Who/What is God?
May 17, 2014 § 8 Comments
I think I’m done with this series on What is the Religious Society of Friends for? I plan to organize these essays into one coherent monograph and publish it somehow in the next few weeks. Though my wife Christine and I just bought a house in Philadelphia and sold our house in Hopewell, New Jersey, and will be moving in those weeks, so maybe it will take longer.
Meanwhile, however, I want to return to some of the ideas and themes that came up in that series, and I want to start with a big one: an exploration of “God”.
In one of the early posts in the series, I defined “religion” as “the spiritual life, the faith and spiritual practices, of a community, the things a religious community does to renew its communion with the Divine.” I then went on to say:
This begs the question (again) of just what we mean by “the Divine”, which is one of Liberal Quakerism’s placeholders for whatever it is we are experiencing, when we don’t think it’s the traditional triune Christian God. I have dealt [so far] with this problem by using “G*d”, letting the asterisk stand in for whatever your experience is. Speaking this way, however—speaking around a more explicit naming of God—just throws us back into individualism, casting ourselves again as a society of individuals practicing our own spiritualities, rather than defining ourselves as an integral community with a clear focus for our worship.
And at the heart of the Liberal Quaker conversation about “God” is Jesus. Who—and what—was (is!) Jesus—and the Christ: Jesus Christ? Is Jesus the Christ God? If we cannot worship him, as our Quaker forebears have done for centuries, then whom, or what, or how, do we worship? And what is our relation to Jesus? And to the Christ?
As I said in that post, I think this is the key question for Liberal Friends. It certainly is for me. How can we call ourselves a religion when we cannot define our “God”? Can a community that just defines itself in terms of values and practices, without claiming any coherent or substantive content, call itself a religion?
Does worship require a discreet sentient being with whom we could have a relationship, and is it necessary to share an understanding of God to “worship in spirit and truth”, as the gospel of John puts it?
And can we continue to call ourselves the Religious Society of Friends at all if we have abandoned Jesus Christ as the Source of our joy, as the Gatherer of our community as a peculiar people of God, in whom we have our very name (from the gospel of John)?

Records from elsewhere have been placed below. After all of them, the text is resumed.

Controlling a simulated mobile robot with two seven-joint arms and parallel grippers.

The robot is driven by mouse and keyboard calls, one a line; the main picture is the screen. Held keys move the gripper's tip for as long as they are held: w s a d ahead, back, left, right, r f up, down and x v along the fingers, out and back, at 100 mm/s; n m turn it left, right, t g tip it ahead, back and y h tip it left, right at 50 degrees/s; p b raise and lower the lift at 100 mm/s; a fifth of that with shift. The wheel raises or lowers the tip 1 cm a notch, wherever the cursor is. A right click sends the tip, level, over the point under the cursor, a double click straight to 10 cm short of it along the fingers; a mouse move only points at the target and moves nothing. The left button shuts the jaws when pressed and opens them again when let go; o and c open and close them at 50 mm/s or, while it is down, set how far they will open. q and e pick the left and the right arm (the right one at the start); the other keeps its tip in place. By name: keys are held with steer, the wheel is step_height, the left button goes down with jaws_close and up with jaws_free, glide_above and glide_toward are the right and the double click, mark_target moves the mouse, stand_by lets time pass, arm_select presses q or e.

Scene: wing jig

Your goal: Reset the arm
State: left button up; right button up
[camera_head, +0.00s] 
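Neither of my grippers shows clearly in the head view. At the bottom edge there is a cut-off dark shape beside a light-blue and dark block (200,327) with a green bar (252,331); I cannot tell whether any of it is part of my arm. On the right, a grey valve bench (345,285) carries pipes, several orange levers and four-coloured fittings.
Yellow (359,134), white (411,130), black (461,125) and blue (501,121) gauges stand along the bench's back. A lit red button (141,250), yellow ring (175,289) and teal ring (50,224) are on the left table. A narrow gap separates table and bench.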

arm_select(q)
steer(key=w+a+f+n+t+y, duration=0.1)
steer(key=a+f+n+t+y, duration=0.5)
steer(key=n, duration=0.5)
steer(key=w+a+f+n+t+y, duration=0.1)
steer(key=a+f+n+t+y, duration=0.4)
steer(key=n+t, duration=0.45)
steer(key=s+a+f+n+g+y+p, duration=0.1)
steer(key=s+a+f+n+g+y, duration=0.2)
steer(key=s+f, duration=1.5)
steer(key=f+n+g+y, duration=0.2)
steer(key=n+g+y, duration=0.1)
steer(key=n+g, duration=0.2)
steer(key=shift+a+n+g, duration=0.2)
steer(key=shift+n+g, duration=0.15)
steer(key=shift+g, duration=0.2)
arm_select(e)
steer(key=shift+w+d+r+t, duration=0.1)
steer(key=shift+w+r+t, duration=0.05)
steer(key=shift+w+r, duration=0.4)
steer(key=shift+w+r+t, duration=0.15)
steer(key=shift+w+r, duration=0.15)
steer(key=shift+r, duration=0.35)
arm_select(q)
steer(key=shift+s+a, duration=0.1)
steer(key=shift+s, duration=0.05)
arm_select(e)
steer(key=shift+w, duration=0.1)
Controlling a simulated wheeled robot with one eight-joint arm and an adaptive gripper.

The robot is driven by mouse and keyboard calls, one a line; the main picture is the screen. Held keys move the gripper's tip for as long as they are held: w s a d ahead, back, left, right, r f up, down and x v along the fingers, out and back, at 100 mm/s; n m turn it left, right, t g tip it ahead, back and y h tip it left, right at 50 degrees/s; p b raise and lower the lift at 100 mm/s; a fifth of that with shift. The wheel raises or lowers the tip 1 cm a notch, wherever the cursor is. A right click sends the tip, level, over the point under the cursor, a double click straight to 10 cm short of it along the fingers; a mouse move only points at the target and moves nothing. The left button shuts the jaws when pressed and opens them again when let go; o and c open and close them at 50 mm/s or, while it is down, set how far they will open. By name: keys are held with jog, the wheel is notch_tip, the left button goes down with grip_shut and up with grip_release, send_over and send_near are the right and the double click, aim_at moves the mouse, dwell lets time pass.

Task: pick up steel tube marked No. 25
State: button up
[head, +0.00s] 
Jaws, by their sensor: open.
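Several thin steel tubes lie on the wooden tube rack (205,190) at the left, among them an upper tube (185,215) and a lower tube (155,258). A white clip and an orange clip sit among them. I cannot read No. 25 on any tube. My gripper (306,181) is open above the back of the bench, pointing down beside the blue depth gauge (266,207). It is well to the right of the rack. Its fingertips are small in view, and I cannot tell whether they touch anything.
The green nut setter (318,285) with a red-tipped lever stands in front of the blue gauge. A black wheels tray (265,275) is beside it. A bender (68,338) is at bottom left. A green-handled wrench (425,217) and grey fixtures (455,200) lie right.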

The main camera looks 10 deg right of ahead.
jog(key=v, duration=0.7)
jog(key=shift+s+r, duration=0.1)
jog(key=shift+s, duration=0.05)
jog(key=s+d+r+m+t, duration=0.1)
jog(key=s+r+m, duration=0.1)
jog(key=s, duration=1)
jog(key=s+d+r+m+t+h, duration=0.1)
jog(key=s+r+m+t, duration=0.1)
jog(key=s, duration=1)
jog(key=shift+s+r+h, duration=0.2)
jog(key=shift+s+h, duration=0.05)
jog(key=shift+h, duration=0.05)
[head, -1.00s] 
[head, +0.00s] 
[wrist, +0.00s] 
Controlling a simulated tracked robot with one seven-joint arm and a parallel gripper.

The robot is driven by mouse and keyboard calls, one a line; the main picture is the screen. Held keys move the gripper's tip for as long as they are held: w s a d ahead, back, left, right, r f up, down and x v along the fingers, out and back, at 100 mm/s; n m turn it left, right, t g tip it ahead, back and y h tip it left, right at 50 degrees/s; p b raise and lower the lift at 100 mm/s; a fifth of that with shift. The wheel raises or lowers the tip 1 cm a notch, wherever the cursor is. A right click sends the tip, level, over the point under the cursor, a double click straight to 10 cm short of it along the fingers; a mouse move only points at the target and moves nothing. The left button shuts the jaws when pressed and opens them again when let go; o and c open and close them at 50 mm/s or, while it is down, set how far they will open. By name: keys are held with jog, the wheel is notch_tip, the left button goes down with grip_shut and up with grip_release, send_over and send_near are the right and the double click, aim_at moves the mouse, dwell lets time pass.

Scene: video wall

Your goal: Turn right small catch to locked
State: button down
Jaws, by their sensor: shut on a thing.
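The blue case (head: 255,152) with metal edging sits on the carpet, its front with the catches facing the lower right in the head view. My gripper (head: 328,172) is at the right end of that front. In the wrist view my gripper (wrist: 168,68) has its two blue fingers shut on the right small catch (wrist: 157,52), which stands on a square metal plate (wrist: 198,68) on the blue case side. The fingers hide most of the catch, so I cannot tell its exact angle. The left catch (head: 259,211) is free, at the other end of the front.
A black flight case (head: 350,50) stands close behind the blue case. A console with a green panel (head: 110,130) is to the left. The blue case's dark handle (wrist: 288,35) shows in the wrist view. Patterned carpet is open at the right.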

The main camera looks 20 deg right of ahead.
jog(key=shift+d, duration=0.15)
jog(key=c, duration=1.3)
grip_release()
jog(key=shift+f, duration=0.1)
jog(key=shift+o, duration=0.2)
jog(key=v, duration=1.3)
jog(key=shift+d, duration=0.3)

I’ve been thinking about these questions for a long time, only gradually getting closer to clarity about them. The basic problem for me is that my own answers to these questions and the answers I would like to give for the Society are really not the same.
This is why I started the series before What is Quakerism for? that tried to develop a theology for Liberal Friends. That series turned into an extensive treatment of the gathered meeting because I feel that the gathered meeting offers some answers: we do have the experience of being gathered in the spirit, even though we are not in unity about the object of our “worship”. So something is happening in the gathered meeting for worship that tests the boundaries of traditional Christian theology.
But even then, I found myself having to answer the question of whether “God” or more pointedly, Christ, is the “gatherer” when we are gathered. And is my “G*d” a being or not? I use “G*d” so that the asterisk can stand in for whatever my readers’ experience of God is, and because, while I do have experience of spiritual beings with whom one could have a relationship (and I do have a relationship), I have no experience of “God” as the traditional supreme being. But, this leaves a lot of these questions unanswered.
So I think I’m starting a new series that will explore where I am with “God” and with Jesus Christ.